L’inadaptation du droit au traitement des catastrophes sanitaires

Décryptages
Outils
TAILLE DU TEXTE

Hubert SeillanHubert Seillan, docteur d’Etat en droit, avocat à la cour d’appel de Paris, cabinet Michel Ledoux et associés revient sur l’inadaptation du droit au traitement des catastrophes sanitaires en marge de la jurisprudence amiante.

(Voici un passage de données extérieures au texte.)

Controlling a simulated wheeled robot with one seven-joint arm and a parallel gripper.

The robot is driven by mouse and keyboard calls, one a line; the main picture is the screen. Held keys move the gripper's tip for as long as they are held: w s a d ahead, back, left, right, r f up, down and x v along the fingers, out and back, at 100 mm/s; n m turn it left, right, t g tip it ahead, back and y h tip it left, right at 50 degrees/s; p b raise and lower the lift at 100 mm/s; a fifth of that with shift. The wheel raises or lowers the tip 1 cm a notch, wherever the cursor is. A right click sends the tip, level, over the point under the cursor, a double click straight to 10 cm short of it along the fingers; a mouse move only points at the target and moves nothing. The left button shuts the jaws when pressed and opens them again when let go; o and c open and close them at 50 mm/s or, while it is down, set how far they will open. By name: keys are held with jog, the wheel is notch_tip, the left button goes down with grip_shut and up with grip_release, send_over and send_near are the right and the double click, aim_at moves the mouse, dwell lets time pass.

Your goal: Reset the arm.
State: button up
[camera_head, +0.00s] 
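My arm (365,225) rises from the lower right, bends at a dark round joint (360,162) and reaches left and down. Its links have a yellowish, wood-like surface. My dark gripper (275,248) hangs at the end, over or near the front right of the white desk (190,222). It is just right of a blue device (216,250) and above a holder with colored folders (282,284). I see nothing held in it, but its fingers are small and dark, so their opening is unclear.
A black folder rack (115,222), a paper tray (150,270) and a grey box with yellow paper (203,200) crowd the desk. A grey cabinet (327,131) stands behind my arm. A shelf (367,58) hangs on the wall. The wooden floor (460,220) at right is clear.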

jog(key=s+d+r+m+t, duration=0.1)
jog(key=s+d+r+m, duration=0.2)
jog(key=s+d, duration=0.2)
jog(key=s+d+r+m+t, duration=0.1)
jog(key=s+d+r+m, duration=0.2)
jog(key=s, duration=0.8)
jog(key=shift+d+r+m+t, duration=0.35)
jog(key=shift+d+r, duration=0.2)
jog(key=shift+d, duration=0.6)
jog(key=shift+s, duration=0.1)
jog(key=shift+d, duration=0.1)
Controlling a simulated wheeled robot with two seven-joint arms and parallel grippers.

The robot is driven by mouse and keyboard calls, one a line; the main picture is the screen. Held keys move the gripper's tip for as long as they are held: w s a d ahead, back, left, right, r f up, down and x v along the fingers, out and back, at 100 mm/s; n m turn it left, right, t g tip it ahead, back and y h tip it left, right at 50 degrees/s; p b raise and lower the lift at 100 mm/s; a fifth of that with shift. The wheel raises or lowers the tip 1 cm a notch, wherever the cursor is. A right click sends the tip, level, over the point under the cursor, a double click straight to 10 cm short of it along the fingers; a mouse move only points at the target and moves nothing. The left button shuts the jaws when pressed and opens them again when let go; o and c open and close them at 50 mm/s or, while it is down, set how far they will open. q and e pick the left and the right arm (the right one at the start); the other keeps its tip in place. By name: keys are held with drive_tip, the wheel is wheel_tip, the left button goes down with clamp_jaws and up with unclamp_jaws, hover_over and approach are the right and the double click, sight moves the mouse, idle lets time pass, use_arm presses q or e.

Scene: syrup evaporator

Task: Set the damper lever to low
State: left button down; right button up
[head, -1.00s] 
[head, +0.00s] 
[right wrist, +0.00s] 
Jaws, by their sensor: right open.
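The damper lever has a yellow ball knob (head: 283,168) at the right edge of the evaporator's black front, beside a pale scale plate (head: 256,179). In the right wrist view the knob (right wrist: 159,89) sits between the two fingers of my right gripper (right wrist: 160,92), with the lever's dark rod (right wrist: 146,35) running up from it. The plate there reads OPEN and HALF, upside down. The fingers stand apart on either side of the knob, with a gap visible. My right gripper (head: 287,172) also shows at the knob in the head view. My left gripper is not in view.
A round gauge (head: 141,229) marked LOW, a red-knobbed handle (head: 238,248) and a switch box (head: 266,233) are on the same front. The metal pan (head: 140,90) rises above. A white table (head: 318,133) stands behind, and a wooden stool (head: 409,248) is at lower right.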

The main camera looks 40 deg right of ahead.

A défaut de satisfaire Pierre, Paul et Jacques, les contentieux de l’amiante n’en finissent pas d’alimenter la chronique depuis plus de vingt ans. (1) Commentaires des marches du Palais, entretiens dans la presse, notes de doctrine savante reprennent à l’envie l’histoire du "crime", la lente agonie des victimes et la difficulté de l’appareil de justice à trouver une réponse socialement acceptable. Dans ce contexte, forcément habité par la passion, des dispositifs d’indemnisation ont été ajoutés à ceux déjà existants, créant des disparités et de nouvelles sources de mécontentements. Fondés sur la solidarité, ils ont été vus comme une échappatoire pour les "responsables" de l’Etat. Comme cela a été dit ailleurs à propos de la formule pollueur-payeur, l’argent ne suffit pas là où il y a faute. 

Un droit civil peu adapté

Mais faute y-a-t- il eu ? La question partage. Elle est patente ici mais très discutable là. Or il a fallu la trouver car elle est la condition d’une indemnisation améliorée des salariés. Il faut savoir que le régime des accidents du travail fondé en 1898, n’assure pas une réparation intégrale mais réduite à un forfait. Ce dispositif aujourd’hui unique et donc discriminatoire heurte fortement les consciences car les victimes non salariées, comme les épouses des ouvriers, bénéficient d’une indemnisation intégrale supérieure versée par le Fiva (fond d’indemnisation des victimes de l’amiante). Ce qui a conduit le Conseil constitutionnel à écarter l’interdit en autorisant les victimes à demander une réparation quasi intégrale (2).

Le régime historique avait cependant instauré la possibilité de faire varier le montant de la rente soit à la hausse soit à la baisse en présence d’une faute inexcusable de l’employeur ou de la victime, sans cependant permettre une évaluation intégrale des préjudices. Cette seconde hypothèse n’a plus aucune signification pratique, alors qu’en revanche, la discrimination ressentie par les victimes les conduit à rechercher plus souvent la faute de l’employeur. L’affaire de l’amiante ayant provoqué une inflation considérable des demandes, la Cour de cassation a jugé nécessaire d’adresser un message choc aux pouvoirs publics. Dans 28 arrêts rendus le même jour (3), elle a bouleversé la notion de faute inexcusable en la vidant quasiment de toute condition de faute. Par ce tour de force exceptionnel, auquel elle nous habitue cependant de plus en plus fréquemment, elle a ouvert une autoroute aux victimes tout en les privant de débats. La faute qui n’a plus eu de raison d’être au civil a été alors invoquée au pénal, comme s’il s’agissait de redonner de la force aux décisions civiles. Ce qui est aussi la marque de l’inadaptation du droit civil aux contentieux sanitaires à caractère collectif.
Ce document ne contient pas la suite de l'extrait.